When I was approached by Wish, I thought, wow, there is a great opportunity not only to build a community from scratch but also work for one of the largest e-commerce companies in the world that is not as well known. I can help build the branding around it, work closely with the CEO, and that was just an opportunity I could not pass up.
When you’re starting out your business and looking to scale it, you can only do so much with the team that you have and the money that you may want to spend is going to be a lot if you want to scale quickly. So finding a community who can rally behind you and help amplify your brand’s message through their networks will be super vital to that growth.
A lot of people want to connect with businesses that have real people speaking to the values of the company - a community can do that for you.
When I talk about community, I’m talking about people who are your brand ambassadors and your advocates. People who are intrinsically passionate about what you do.
The community can:
There’s a wall around you and their voices, they’ll be able to keep competitors away or are surrounding you or they are your allies that help protect your brand.
I was able to find the really passionate customers on Wish. These are people writing a lot of positive reviews. They also expressed their opinions about other issues but they were the most vocal about how much they loved Wish.
It's pretty amazing to know that there were so many people who loved a brand so much like Wish. So I was able to seek these people out. We grew different groups across the globe and share the messaging of the brand through our community.
We’re in the business to sell products but I think what was is more interesting is how these products impacted people’s lives. I wanted to share those stories and bring those stories to life.

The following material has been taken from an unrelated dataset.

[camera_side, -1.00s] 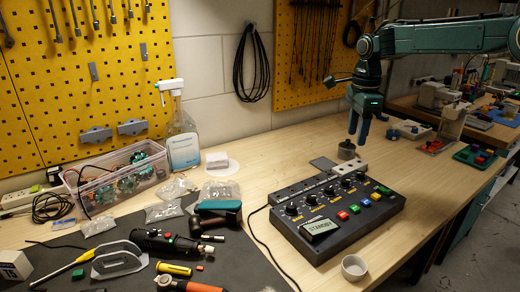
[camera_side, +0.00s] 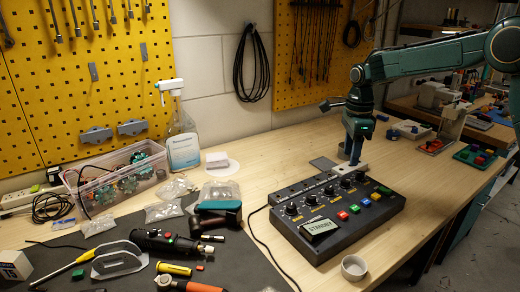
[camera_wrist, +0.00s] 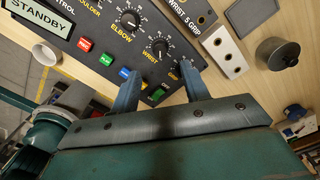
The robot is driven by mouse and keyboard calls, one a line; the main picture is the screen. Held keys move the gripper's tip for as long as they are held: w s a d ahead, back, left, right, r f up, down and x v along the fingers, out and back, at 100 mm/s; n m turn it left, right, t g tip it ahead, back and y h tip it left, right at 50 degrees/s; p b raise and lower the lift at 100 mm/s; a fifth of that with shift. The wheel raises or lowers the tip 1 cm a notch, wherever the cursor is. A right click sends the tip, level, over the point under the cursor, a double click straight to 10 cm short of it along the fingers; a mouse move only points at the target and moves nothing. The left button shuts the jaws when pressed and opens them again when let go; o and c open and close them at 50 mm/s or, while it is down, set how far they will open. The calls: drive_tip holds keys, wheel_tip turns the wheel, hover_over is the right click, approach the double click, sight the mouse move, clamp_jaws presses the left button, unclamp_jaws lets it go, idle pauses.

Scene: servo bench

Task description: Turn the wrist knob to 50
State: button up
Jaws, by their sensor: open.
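The black control box (camera_side: 325,239) stands on the bench in the side view, with a row of knobs and coloured buttons. Its display (camera_wrist: 40,16) reads STANDBY. The wrist knob (camera_wrist: 160,47) is round and dark, with a white scale around it and the label WRIST below; its exact setting is too small to read. It also shows in the side view (camera_side: 345,183). My gripper (camera_wrist: 161,68) is open and empty, its blue-grey fingers just below the wrist knob in the wrist view. The fingers appear above the box, apart from the knob.
The elbow knob (camera_wrist: 130,19) is beside the wrist knob. Red (camera_wrist: 84,44), green and blue buttons line the box's front. A grey two-holed block (camera_wrist: 224,52) and a dark round object (camera_wrist: 277,52) lie behind the box. A small white cup (camera_side: 354,267) stands in front.

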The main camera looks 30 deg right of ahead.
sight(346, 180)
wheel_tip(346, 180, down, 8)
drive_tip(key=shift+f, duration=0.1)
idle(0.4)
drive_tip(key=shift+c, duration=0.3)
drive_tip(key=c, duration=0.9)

Getting to know these community members, we call them our Wish Stars, they are the ones who have been telling all of their friends and family about Wish. They are sharing about how Wish has been able to help afford big events in their lives like weddings, children's birthday parties, and a lot of other very personal life events. I really wanted to surface those and share how much a company like Wish could make a difference in people's lives.

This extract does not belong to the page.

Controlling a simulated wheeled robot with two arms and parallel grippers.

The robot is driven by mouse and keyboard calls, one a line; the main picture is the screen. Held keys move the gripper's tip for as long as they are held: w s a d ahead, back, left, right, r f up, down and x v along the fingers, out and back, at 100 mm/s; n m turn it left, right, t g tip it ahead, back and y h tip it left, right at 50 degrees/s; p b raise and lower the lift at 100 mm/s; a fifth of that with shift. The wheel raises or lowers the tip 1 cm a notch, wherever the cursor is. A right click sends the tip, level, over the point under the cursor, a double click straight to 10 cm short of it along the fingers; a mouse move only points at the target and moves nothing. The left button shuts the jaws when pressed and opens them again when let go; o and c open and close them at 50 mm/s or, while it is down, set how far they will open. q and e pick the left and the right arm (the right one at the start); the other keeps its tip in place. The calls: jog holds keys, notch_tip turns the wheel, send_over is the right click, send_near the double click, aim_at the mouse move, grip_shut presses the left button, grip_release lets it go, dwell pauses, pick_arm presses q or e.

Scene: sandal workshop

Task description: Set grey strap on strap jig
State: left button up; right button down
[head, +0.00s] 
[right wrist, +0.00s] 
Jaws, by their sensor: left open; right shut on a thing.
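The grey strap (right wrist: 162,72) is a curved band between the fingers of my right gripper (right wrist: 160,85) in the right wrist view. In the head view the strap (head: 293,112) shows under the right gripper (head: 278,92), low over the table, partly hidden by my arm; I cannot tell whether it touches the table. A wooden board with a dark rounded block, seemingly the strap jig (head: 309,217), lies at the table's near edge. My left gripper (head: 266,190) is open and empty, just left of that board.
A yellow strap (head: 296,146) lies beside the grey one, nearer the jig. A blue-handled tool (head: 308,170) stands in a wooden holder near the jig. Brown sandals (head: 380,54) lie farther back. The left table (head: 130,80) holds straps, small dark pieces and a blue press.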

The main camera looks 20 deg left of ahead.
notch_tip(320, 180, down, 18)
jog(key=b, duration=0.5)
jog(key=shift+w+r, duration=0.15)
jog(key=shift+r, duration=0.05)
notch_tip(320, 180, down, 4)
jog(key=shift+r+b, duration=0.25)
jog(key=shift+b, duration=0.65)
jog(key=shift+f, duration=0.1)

We created Facebook groups and invited these passionate customers into these groups so we can develop a closer relationship with them and for them to build relationships with each other.
With all the data that we have, we invited people really active on Wish, writing a lot of reviews, posting a lot of photos, and just dropping a lot of user-generated content. They called themselves Wish Addicts.

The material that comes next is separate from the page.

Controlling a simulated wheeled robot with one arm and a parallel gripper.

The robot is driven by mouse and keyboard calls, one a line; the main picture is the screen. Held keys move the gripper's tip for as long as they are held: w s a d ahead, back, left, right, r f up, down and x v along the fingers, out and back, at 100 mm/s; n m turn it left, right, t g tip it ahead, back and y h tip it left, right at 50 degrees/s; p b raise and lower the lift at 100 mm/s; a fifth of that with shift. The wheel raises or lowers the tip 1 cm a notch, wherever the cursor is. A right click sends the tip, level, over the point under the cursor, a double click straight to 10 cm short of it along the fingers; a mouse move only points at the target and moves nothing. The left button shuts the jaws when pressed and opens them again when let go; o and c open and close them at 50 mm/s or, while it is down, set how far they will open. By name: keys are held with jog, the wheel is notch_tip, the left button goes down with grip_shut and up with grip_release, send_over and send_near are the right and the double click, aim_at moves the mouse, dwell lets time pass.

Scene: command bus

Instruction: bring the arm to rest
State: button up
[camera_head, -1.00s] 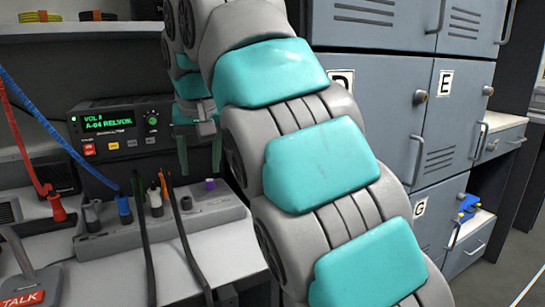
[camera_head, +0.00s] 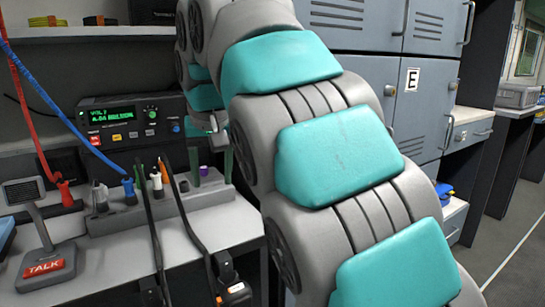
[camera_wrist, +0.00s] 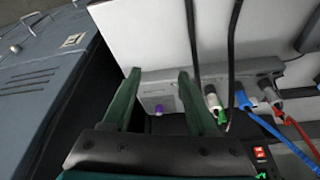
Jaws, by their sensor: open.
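My arm (camera_head: 335,155), grey with teal pads, is raised and bent across the middle of the head view. It hides part of the lockers and desk. My gripper (camera_head: 210,167) shows small behind it, near the right end of the grey socket panel (camera_head: 110,222). In the wrist view my gripper (camera_wrist: 157,80) has its two green fingers apart with nothing held between them. A purple plug (camera_wrist: 158,109) shows in the gap, on the panel beyond. I cannot tell the exact distance from fingertips to panel.
A radio (camera_head: 132,127) with a green display stands behind the panel. Red, blue, white and orange plugs with cables crowd the panel. A TALK microphone (camera_head: 43,268) stands at the left. Grey lockers (camera_head: 425,105) stand behind my arm. Open floor (camera_head: 510,245) shows at the right.

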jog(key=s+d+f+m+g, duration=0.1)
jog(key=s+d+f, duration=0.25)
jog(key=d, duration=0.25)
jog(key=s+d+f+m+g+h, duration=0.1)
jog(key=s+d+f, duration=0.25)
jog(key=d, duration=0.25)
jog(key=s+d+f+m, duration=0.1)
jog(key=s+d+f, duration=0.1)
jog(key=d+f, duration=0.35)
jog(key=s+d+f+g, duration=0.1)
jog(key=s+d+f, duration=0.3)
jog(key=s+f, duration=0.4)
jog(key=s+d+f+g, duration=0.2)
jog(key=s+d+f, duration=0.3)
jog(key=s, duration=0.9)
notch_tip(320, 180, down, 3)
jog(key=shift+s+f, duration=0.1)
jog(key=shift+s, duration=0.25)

A lot of them have also started sharing with their friends about being part of this community and that’s how we’ve been able to grow these groups. We grew through data and word of mouth. With offline events that we host, we give people the opportunity to invite a +1 to learn more about the Wish community.
We did recently launch community TV and we all are also launching a Wish Hual's feature. This is all powered by the content that the community creates, and so without, all of their content that they have been sharing, this product wouldn't exist.
We definitely are creating more features to help spread the social aspect of Wish, we also just launched our stories landing page too. The videos that we produced are extremely touching, they are stories about community members and how wish has made an impact in their lives. It's in a documentary style, so it's really going to elevate the branding of Wish.
When you were here, we launched Wish Local. That was an idea to bring more products to be more accessible to people. Shoppers would be able to go to their local mom and pop shop and pick up an order from Wish and pick up products that they could get the same day.
This was an idea that came up and with all ideas, we didn’t know how to get started. So we looked to our community members and asked them to help refer stores in their area to join this program, like their local convenience store, barbershop, nail salon, or retail stores. It was pretty incredible to see that there were several people who helped bring in hundreds of partners, and these are people who truly know their neighborhoods and went out, talked to the local business owner, and shared with them about this new program. It's pretty amazing to have so much growth due to Wish stars helping us discover these businesses.
I think that a lot of people tend to want to share what makes them happy, like the things that they buy that make them happy.
People are always looking to other people that they trust to give them recommendations of what they might be missing in their lives.
And so I think that more and more we're seeing that because of what our customers have read or seen or heard about a certain thing on Wish, it has influenced them to also want to purchase it and have it in their lives. I think that naturally, with all of the different social media, we're so immersed in it and people are just trying to feel like they can also be a part of it, and share, and give back to other people.
When you create a safe environment for people to want to share personal stories, things they enjoy doing, or things they like, people will just feel inclined to want to share and participate.
A lot of people have come together because of this shared common love for Wish. It’s always a good feeling to be able to share something with someone else who feels the same way. A lot of friendships have been forged in these groups which have also been amazing.
I feel like the most successful communities are the ones that just run themselves. We want to encourage people to come and contribute their ideas and thoughts without us prompting them to do something.
When it gets to a point where it feels like it's just running on its own and growing on its own, that's when a community is truly successful.
I think that a lot of people think that you can just build a community from scratch and not do anything to make it grow. While, yes, at a point it will grow on its own you do have to invest in it at the beginning. It’s like a baby. You have to nurture and foster it.
Getting to know the people in your community is going to be important. Having real, authentic relationships with them is going to be important. I think that a lot of people tend to think, “I've created and people will come and join and they'll be able to let it run on its own.” But no, you really do have to invest a lot of your time and effort into it, in the beginning. If you don’t invest in it, people are going to know. People are going to see that you're not even invested in it, so why should they?
Think about what are the things that they might want to share about? You’re going to have to start the conversations until they feel comfortable with starting their own conversations.